Amongst natural fibres, wool is the closest to my heart. Perhaps the reason for this is partially cultural. In Ireland the word ‘wool’ is synonymous with the word ‘yarn’ meaning the substance you knit with. The dominance of sheep’s wool amongst Irish textiles meant that separate terms for ‘yarn’ and ‘wool’ weren’t necessary for the larger part of history; if you were knitting with yarn, it was made from sheep’s wool.
Sheep do well here, and the tradition of working with their wool is part of our heritage in a way that working with other animal fibres from alpacas and silkworms are not. So yes, it feels local, sustainable and environmentally sound to buy Irish wool – well, it would do, if there were more Irish wools to be had. Of the three mills producing yarn for hand-knitting in Ireland, there is only one producing yarn made from 100% Irish wool. Sadly, the others are blends.

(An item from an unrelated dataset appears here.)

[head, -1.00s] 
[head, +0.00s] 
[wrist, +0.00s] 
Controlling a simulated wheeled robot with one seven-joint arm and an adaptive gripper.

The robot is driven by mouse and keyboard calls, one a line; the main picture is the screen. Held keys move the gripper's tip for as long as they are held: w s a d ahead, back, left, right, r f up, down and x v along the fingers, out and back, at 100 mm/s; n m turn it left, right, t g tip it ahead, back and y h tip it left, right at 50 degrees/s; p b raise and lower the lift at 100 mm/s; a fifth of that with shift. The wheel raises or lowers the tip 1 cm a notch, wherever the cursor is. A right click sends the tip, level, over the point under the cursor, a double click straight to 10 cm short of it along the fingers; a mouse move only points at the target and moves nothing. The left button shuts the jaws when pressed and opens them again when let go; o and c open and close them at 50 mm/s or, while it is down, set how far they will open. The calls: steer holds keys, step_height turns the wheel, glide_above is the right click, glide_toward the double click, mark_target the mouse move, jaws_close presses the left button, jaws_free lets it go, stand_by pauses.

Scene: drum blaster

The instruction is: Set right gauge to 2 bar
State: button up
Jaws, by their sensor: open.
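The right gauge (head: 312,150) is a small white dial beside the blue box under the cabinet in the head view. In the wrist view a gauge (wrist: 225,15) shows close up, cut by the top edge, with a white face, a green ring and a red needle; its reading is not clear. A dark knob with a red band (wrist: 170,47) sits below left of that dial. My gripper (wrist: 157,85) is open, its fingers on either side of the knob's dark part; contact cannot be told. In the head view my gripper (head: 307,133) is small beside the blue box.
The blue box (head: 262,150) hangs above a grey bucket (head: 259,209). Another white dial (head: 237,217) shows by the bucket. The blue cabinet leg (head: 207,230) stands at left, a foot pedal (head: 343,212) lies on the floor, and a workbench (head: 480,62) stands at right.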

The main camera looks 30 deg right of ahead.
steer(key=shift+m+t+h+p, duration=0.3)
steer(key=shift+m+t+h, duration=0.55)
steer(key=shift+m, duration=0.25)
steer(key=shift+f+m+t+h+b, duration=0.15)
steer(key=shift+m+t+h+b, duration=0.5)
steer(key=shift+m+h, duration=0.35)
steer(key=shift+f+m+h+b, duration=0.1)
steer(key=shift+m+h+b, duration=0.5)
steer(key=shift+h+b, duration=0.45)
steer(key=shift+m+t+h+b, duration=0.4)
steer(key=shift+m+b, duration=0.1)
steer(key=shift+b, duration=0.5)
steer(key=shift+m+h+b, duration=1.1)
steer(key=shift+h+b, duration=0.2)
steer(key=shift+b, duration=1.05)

I am not against all man-made fibres; these things have a place. They just don’t have much of a place on my yarn shelves anymore. It’s been years since I bought a ball of acrylic yarn, but I’m still using them up – mainly in knitting things for people whom I know will not hand-wash garments! It is comparatively expensive to choose wool – in my craft kit business I make some hard choices (money-wise anyway), opting for 100% wool felt and wool stuffing – but it pleases me a lot to build a business which is basically bio-degradable! The wool I use in my kits I buy in the UK, and is sourced from the UK, Scandinavia and South America. Sadly it is not possible to get the range of colours and quality fibres any closer to home.
For my knitting projects and patterns I have good sources of affordable wool and am lucky enough to live near a small producer of very lovely grey and white Jacob yarn. I also live close enough to travel up to Studio Donegal occasionally for some of their 2kg cones.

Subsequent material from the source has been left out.